Sua atuação mereceu destaque e indicação ao Oscar, por mostrar a metamorfose de Maya no momento em que ela ingressa de cabeça na missão de destruir Bin Laden. De uma novata relutante, que se assusta com o grau de violência, no emprego da tortura de supostos membros da Al Qaeda, numa prisão em Guantánamo e numa base no Iraque, surge uma agente experimentada, firme mas sem cair no clichê, que dá uma lição de moral num figurão da CIA, num dos grandes momentos do filme, quando ela começa a encontrar obstáculos colocados pelo próprio governo, para encontrar o autor dos atentados das Torres Gêmeas. Destaque especial para uma reunião com o Secretário de Defesa norte-americano, quando é apresentado o plano para localizar Bin Laden e o secretário pergunta quem fez o plano. "Eu fui o filho da puta que fiz esse plano", responde a inquieta agente, prenunciando o climax do filme, que está para acontecer. O grande mérito da atuação de Chastain é o de mostrar o desgaste e a ruptura emocional de alguém que acaba transformando uma missão oficial numa cruzada, em que desejos de vingança e sentimentos de cumprimento do dever misturam-se, a ponto de quebrar a sanidade de quem não esteja preparado. Não é o que acontece com Maya, que, apesar de toda a pressão e das cobranças em não conseguir localizar o terrorista durante anos, não se deixa desabar, ao menos até completar sua missão final, e dar satisfação muito mais a si própria do que a seus superiores, de que o êxito é possível numa tarefa tão complicada e perigosa.

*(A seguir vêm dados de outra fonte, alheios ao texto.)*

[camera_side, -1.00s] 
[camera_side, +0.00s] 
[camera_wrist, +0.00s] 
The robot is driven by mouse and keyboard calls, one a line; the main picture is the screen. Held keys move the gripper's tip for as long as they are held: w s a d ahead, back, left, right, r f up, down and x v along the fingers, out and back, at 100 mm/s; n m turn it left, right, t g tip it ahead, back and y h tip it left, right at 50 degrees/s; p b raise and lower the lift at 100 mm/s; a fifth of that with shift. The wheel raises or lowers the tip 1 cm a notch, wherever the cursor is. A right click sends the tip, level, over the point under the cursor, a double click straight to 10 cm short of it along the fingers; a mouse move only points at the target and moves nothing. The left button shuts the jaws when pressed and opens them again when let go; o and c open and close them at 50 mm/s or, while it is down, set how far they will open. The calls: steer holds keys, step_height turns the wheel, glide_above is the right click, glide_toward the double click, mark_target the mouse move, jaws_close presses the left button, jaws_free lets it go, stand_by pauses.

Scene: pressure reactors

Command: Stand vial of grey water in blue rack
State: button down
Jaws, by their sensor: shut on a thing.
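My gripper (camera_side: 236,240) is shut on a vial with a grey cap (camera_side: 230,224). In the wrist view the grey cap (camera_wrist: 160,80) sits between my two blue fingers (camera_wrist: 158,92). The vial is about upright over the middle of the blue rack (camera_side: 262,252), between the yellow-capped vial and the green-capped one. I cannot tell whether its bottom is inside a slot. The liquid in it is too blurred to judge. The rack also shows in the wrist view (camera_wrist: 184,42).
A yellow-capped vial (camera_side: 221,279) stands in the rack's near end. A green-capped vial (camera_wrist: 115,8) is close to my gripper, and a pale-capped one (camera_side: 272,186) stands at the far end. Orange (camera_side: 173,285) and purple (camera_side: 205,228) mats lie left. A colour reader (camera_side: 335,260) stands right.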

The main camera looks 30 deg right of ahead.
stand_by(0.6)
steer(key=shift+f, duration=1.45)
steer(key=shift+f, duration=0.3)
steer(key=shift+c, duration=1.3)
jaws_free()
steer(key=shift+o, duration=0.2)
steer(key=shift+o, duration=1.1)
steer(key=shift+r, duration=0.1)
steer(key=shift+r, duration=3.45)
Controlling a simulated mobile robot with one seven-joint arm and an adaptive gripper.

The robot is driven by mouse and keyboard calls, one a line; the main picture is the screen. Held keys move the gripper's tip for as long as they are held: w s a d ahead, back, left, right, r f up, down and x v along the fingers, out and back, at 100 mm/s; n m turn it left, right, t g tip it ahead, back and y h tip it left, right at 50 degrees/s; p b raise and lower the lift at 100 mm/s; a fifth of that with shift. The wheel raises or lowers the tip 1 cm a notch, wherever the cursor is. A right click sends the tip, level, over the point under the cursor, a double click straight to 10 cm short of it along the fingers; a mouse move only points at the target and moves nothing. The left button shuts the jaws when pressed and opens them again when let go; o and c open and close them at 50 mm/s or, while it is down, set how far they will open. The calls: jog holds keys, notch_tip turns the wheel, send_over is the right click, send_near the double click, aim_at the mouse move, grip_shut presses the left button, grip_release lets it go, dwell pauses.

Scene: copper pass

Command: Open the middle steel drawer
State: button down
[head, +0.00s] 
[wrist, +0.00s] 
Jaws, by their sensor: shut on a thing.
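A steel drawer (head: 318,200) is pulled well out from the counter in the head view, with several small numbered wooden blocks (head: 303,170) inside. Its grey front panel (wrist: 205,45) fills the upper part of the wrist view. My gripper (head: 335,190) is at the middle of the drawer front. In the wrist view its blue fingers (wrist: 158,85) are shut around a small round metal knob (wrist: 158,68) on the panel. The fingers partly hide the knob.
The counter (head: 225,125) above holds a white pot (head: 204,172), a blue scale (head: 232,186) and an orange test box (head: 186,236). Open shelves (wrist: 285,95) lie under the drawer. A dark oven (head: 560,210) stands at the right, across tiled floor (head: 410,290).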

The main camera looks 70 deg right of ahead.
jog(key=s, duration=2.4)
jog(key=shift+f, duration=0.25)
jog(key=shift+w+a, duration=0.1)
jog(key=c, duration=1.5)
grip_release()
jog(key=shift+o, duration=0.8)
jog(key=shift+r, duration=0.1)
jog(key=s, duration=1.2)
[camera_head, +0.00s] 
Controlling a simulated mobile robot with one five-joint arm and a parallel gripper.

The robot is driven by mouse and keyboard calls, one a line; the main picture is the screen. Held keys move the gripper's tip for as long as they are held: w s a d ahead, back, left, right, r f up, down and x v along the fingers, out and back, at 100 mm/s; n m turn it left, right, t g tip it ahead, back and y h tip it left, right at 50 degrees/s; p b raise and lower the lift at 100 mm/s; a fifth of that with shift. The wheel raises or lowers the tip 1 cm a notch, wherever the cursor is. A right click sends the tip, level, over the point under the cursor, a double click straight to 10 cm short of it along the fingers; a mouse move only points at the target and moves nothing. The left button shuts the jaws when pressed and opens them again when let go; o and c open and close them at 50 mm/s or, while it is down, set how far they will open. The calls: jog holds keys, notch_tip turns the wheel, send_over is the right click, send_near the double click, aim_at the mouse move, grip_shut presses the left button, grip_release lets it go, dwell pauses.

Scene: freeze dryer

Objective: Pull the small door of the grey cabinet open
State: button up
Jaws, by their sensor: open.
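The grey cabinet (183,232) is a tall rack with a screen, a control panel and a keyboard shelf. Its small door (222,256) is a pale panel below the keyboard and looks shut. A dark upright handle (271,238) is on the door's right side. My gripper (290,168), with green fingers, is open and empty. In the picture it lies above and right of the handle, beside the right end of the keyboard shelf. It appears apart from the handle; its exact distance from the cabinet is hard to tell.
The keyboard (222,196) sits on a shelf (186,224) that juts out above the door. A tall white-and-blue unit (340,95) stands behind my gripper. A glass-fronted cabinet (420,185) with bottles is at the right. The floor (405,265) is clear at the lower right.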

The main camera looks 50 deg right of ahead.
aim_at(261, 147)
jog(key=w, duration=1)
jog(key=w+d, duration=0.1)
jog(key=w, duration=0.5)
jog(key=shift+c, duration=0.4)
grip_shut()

Na noite de hoje as apostas estão lançadas e Jessica Chastain pode sair da cerimônia do Oscar premiada ou não. De qualquer forma, somente o fato de ter recebido uma indicação já lhe dá cacife para ser considerada uma grandes atrizes em atividade, na indústria do cinema atual. O fato de ser ruiva é apenas um plus que realça de charme uma artista que consegue se tornar visível não apenas pela beleza, mas pela imponência na atuação. Que venham novos papéis, novas heróinas e novos personagens, para uma tão talentosa e equilibrada Jessica Chastain. Nós, os fanáticos por cinema, agradecemos muito!